(Data from robot episodes)

-*-*-

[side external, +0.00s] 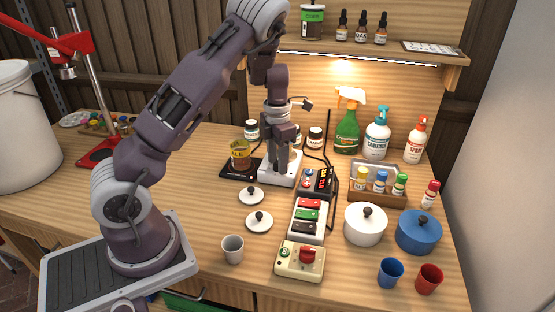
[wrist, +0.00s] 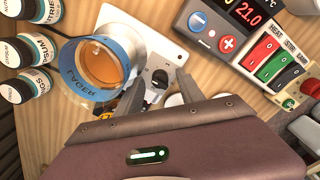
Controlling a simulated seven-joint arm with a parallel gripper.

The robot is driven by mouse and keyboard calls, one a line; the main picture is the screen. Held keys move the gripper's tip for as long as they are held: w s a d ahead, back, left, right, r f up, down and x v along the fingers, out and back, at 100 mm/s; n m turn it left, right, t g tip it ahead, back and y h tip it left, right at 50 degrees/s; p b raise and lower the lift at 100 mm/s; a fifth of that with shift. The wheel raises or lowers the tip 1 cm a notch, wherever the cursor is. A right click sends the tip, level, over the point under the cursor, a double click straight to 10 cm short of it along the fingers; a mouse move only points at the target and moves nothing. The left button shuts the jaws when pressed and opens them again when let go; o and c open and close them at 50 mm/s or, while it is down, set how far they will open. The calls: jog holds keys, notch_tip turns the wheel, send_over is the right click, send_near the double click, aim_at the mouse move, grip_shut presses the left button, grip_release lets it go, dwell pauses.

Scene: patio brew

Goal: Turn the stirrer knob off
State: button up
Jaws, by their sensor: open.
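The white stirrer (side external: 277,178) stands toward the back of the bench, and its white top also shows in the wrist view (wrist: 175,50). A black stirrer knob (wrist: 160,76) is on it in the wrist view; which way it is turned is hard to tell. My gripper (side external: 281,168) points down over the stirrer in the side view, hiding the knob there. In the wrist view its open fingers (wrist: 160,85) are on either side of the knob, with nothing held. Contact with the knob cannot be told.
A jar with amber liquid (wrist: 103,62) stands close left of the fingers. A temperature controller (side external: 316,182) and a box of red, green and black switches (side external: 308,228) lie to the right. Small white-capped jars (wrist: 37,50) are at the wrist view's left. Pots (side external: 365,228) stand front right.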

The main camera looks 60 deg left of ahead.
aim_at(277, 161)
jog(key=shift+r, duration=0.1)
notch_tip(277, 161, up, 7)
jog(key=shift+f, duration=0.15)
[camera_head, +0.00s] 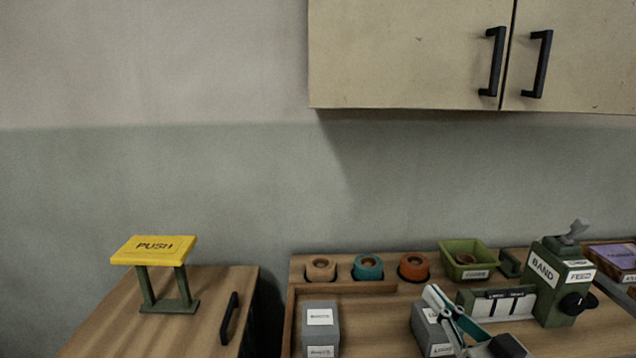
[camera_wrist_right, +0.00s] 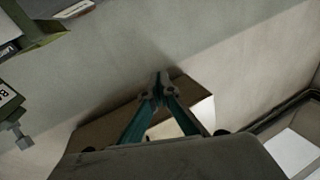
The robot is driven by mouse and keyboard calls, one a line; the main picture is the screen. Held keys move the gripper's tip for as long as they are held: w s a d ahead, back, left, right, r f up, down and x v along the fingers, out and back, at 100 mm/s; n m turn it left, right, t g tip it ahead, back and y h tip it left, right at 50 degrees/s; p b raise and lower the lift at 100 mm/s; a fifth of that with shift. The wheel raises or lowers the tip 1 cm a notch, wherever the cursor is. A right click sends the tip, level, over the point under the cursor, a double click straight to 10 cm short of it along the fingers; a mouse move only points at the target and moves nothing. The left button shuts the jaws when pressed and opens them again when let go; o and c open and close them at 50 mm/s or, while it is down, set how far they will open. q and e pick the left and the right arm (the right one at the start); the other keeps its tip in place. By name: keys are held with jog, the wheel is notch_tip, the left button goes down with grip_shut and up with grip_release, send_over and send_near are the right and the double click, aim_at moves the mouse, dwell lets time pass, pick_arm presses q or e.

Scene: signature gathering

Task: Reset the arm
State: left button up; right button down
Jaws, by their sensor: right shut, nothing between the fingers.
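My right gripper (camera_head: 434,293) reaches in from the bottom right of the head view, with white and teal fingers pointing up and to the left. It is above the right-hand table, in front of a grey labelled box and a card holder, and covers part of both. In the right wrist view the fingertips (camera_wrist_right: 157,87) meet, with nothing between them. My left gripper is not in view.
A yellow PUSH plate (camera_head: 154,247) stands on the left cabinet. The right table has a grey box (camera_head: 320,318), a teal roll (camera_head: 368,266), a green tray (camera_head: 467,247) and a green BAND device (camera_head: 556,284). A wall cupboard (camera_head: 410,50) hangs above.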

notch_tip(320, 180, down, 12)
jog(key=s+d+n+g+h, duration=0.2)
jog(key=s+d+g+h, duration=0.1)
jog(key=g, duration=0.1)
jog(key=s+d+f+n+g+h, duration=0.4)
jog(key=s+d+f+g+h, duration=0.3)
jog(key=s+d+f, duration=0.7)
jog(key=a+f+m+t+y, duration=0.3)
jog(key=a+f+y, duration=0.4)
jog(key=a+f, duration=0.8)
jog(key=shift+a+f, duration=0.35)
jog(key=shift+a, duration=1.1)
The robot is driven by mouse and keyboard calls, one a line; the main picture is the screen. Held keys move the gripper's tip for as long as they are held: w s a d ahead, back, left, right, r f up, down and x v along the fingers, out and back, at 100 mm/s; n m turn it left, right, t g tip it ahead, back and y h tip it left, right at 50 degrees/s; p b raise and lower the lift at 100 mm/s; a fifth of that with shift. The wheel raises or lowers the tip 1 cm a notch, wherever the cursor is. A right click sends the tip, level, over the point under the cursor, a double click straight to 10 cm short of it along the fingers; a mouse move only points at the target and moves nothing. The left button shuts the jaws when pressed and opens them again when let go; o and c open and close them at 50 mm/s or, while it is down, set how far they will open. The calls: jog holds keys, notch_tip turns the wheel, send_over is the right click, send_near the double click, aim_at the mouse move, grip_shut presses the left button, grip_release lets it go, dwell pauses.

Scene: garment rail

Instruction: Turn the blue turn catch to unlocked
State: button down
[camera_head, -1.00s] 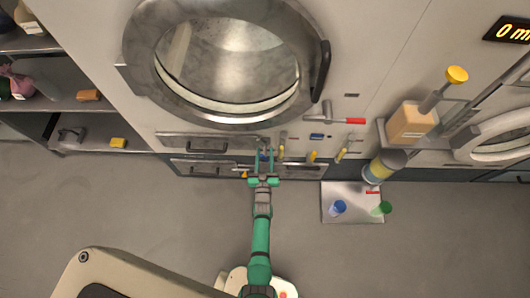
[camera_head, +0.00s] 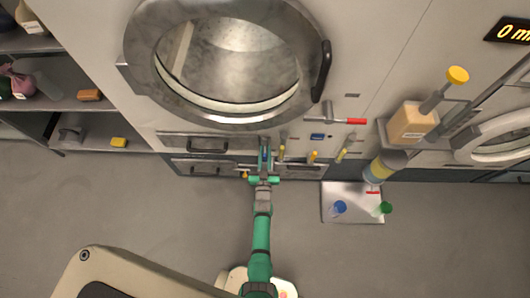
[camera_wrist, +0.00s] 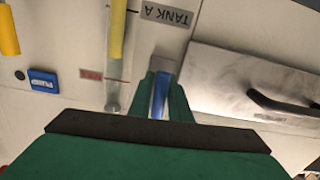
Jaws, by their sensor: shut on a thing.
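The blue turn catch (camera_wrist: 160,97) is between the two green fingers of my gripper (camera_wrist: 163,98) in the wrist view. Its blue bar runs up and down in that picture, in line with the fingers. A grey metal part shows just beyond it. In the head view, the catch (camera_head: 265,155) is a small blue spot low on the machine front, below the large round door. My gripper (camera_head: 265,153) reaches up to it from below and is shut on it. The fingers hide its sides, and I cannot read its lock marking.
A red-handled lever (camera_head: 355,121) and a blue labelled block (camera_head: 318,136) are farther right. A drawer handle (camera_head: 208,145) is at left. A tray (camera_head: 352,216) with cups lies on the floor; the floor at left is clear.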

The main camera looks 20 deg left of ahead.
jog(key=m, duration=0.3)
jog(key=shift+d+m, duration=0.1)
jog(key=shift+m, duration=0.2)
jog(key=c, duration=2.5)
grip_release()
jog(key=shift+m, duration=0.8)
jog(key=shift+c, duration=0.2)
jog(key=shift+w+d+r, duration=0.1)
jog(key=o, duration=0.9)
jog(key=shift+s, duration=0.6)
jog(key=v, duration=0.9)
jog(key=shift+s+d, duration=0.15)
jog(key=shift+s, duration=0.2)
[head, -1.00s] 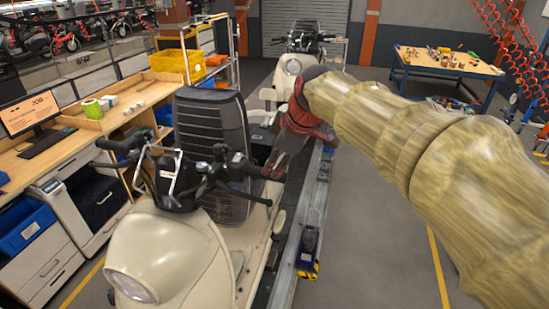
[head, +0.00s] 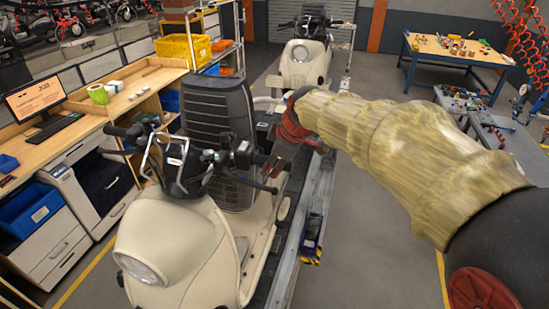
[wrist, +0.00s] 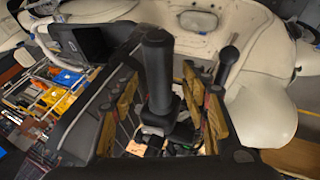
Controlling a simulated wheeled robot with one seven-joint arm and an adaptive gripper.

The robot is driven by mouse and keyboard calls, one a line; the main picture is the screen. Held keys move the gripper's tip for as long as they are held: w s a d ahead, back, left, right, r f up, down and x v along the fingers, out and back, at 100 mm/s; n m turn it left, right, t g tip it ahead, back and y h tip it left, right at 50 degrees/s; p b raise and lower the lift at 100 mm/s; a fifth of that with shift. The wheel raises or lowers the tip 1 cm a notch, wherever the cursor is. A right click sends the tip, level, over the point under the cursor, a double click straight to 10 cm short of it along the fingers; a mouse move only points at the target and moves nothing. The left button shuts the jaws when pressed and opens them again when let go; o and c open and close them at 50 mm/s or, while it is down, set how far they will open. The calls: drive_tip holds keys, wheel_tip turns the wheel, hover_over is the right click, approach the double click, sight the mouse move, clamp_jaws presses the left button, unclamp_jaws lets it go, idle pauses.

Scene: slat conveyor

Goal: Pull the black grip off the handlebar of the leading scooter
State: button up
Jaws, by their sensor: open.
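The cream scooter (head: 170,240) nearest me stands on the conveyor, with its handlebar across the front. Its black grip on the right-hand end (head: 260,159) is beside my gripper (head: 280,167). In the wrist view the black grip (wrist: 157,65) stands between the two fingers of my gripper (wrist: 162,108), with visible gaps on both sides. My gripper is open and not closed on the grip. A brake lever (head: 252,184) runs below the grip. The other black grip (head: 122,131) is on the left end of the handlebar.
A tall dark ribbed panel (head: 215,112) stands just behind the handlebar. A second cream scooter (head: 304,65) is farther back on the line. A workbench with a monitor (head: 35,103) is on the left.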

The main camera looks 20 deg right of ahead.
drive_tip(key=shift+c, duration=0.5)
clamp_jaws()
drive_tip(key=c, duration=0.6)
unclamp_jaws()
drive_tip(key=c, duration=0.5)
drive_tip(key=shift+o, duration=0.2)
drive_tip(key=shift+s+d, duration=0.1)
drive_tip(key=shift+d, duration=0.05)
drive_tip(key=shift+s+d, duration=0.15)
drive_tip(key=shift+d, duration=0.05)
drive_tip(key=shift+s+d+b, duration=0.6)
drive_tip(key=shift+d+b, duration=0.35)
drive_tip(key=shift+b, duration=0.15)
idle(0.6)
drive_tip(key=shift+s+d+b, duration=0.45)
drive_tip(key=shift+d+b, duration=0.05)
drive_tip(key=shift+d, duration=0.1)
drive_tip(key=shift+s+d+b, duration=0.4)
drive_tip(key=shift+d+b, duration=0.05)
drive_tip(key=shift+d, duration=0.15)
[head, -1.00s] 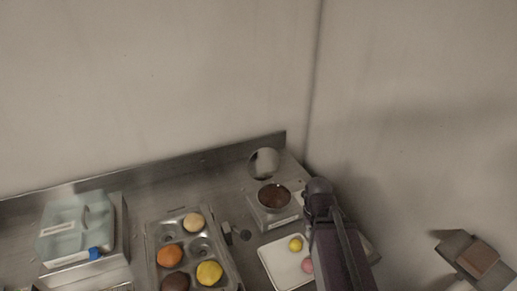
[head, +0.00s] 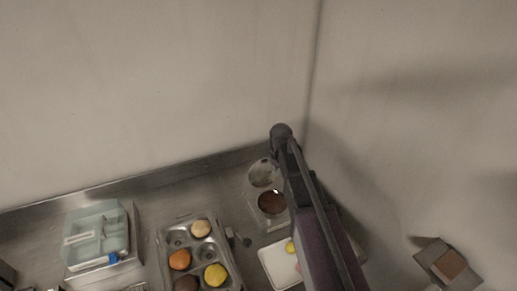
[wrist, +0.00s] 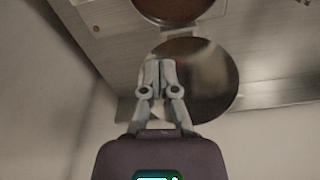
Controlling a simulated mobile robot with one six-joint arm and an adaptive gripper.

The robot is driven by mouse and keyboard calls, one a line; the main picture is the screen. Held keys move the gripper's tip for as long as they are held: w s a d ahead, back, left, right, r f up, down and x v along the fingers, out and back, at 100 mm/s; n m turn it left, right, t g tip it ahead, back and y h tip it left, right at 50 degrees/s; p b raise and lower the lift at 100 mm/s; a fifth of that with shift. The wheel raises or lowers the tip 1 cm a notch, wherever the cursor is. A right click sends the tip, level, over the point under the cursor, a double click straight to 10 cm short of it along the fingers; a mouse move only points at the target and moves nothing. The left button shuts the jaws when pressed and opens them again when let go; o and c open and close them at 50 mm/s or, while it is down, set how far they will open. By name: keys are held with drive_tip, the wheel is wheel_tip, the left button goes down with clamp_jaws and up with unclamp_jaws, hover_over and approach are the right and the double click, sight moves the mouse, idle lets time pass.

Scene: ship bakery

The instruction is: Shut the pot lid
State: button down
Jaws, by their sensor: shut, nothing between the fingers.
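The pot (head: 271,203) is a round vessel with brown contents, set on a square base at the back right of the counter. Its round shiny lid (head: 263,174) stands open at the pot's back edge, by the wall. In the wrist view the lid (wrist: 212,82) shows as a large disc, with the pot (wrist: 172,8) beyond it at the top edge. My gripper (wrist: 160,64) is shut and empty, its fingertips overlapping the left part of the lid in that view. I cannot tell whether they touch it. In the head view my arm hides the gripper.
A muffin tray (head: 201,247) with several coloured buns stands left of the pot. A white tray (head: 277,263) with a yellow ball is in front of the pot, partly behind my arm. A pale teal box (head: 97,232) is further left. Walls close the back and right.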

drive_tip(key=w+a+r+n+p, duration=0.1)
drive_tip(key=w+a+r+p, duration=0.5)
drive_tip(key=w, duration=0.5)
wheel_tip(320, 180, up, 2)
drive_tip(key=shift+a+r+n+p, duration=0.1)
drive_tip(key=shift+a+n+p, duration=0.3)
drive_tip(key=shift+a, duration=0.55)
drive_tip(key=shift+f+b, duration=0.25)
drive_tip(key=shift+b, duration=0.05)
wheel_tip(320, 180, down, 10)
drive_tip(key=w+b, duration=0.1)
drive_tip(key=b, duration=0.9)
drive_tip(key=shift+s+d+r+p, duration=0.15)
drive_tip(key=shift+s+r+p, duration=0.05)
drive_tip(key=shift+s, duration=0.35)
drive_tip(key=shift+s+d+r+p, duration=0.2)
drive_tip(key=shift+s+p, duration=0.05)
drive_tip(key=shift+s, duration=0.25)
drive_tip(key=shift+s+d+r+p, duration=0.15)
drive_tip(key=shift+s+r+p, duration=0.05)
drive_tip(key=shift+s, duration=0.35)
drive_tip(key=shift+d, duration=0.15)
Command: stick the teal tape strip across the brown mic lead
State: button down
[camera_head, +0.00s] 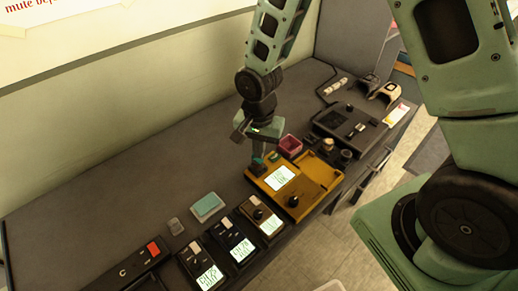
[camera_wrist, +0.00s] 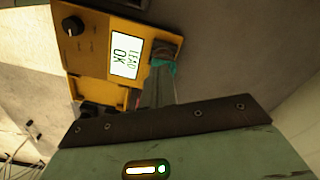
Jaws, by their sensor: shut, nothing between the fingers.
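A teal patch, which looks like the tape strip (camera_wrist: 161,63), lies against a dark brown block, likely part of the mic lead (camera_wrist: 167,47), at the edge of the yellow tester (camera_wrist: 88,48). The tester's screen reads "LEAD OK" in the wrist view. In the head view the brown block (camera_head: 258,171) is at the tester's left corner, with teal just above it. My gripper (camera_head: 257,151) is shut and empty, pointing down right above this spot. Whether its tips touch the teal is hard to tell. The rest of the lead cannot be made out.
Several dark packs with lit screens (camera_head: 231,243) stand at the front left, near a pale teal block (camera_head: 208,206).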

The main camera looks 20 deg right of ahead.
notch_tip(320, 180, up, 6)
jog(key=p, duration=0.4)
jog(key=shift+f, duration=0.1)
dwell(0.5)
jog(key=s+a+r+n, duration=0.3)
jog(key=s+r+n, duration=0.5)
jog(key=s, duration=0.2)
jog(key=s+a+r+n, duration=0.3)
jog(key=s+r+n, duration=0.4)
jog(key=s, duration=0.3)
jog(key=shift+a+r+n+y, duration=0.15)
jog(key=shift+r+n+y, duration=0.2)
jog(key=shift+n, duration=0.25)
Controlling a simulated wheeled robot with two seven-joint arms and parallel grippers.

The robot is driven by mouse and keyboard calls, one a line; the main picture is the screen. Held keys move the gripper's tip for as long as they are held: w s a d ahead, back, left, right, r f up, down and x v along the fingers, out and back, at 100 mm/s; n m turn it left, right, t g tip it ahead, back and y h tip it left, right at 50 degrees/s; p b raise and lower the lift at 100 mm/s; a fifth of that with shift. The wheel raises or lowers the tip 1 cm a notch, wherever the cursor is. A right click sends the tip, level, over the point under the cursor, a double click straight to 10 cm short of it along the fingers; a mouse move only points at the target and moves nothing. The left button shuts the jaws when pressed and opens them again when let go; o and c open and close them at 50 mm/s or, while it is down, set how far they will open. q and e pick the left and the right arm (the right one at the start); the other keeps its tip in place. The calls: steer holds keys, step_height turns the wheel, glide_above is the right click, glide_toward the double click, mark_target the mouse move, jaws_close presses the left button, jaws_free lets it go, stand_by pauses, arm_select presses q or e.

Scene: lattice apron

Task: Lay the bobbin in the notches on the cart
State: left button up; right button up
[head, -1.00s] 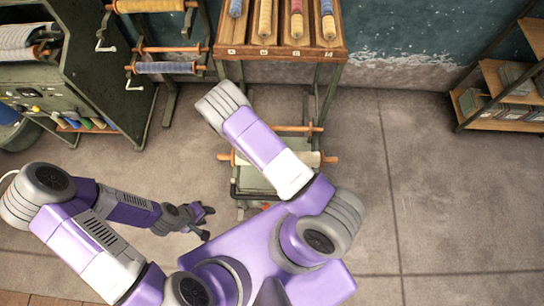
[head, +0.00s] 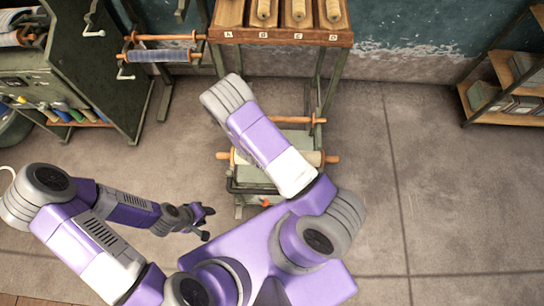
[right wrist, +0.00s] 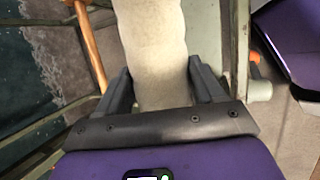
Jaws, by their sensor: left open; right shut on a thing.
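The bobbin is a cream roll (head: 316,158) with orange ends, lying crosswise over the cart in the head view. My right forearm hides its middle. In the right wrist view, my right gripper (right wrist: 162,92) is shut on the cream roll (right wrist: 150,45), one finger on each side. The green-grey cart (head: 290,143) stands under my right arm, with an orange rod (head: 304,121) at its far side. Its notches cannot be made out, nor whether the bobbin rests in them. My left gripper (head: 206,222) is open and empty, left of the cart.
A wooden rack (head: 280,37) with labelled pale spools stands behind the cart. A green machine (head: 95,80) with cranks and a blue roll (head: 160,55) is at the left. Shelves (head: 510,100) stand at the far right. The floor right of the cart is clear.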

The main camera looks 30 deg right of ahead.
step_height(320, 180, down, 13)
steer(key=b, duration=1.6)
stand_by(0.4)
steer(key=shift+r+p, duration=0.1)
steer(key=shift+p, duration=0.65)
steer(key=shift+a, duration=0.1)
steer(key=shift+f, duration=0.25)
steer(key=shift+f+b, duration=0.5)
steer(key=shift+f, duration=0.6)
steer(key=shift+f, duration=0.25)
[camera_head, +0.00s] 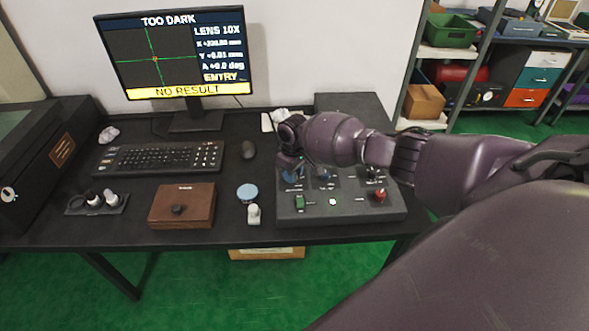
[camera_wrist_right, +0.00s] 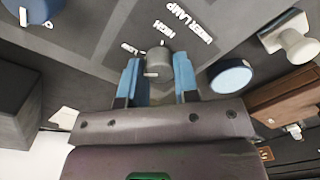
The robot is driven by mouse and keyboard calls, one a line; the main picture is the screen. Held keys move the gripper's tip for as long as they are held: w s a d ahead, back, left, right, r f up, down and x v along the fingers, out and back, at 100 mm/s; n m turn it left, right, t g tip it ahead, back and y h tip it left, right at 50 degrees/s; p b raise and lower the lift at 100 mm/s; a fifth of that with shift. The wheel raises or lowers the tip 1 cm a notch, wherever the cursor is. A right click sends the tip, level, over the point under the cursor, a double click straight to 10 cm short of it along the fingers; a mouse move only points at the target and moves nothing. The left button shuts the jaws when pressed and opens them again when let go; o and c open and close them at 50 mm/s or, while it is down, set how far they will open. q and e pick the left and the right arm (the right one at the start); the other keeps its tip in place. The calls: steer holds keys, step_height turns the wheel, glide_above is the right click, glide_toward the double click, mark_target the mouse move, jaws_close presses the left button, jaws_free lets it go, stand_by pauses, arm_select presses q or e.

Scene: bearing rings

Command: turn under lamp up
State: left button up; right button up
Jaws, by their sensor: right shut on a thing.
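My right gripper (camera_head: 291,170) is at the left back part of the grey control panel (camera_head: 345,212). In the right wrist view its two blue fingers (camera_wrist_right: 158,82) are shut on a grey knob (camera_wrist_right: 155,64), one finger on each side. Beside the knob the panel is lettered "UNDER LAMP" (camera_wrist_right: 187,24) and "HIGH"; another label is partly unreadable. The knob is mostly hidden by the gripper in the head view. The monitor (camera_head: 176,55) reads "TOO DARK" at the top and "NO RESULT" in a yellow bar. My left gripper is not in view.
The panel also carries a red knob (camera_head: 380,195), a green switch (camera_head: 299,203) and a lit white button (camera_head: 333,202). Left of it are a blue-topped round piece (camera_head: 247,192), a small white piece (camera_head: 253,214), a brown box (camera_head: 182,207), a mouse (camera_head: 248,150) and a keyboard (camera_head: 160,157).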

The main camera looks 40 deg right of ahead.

-*-*-

- _EXERCISE PROMPT_:
Begin at the line that has "Task: Reset the arm"; stop after the line that has "State: left button up; right button down". Copy every line in that span exactly.

- _ANSWER TO THE EXERCISE_:
Task: Reset the arm
State: left button up; right button down

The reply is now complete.